### TASK BRIEF:
Copy out every line that contains "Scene".

━━━━━ INPUT DATA ━━━━━

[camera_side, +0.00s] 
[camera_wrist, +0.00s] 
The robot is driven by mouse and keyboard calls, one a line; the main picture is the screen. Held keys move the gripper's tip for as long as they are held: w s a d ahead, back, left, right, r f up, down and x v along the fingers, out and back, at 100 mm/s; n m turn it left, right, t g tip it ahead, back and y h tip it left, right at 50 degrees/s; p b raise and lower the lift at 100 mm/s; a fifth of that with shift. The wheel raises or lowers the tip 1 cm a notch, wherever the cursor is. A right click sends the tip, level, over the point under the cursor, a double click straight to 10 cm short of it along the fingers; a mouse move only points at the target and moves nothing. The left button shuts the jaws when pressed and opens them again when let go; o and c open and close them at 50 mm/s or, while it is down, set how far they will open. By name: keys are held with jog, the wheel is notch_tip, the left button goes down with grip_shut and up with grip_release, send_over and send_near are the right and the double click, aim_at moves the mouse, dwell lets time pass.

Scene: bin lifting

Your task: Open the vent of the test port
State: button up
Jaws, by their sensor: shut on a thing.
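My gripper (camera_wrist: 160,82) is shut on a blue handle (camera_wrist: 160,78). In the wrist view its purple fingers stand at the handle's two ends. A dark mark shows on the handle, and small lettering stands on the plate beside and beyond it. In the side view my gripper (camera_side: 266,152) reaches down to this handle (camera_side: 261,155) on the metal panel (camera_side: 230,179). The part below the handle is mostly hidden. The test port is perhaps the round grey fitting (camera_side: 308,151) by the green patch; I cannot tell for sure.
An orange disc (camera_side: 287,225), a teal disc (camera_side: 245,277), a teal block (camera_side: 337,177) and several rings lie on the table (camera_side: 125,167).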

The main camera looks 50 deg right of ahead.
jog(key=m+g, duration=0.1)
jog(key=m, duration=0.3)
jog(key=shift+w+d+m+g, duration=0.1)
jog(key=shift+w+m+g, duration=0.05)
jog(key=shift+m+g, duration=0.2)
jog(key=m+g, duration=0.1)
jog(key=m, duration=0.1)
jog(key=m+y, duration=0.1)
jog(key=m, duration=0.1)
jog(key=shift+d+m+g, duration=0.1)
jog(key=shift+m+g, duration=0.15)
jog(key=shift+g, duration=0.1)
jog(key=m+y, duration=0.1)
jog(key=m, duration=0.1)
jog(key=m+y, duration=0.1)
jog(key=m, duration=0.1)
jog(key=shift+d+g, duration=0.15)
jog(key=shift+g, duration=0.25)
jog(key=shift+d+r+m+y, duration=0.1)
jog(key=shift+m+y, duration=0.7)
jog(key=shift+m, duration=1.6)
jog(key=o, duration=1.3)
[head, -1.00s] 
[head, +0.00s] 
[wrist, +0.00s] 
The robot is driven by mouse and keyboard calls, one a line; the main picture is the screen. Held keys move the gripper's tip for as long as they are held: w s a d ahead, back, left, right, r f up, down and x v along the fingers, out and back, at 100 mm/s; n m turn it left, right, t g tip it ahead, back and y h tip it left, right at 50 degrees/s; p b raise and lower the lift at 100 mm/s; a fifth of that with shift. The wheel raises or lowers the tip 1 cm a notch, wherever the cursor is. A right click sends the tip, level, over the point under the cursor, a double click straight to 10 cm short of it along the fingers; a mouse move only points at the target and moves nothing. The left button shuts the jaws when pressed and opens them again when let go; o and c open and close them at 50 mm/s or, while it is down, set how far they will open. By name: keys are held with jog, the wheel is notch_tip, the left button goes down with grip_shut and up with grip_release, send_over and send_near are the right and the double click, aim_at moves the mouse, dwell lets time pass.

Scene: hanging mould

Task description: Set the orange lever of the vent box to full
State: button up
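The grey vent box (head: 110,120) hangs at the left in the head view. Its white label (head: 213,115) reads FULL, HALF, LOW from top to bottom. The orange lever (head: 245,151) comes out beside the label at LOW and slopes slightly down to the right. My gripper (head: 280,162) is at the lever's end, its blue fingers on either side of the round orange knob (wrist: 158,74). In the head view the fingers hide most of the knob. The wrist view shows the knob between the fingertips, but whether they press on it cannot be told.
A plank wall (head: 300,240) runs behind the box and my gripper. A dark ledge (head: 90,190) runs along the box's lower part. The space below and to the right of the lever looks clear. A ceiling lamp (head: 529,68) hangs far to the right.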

━━━━━

### RESPONSE:
Scene: bin lifting
Scene: hanging mould

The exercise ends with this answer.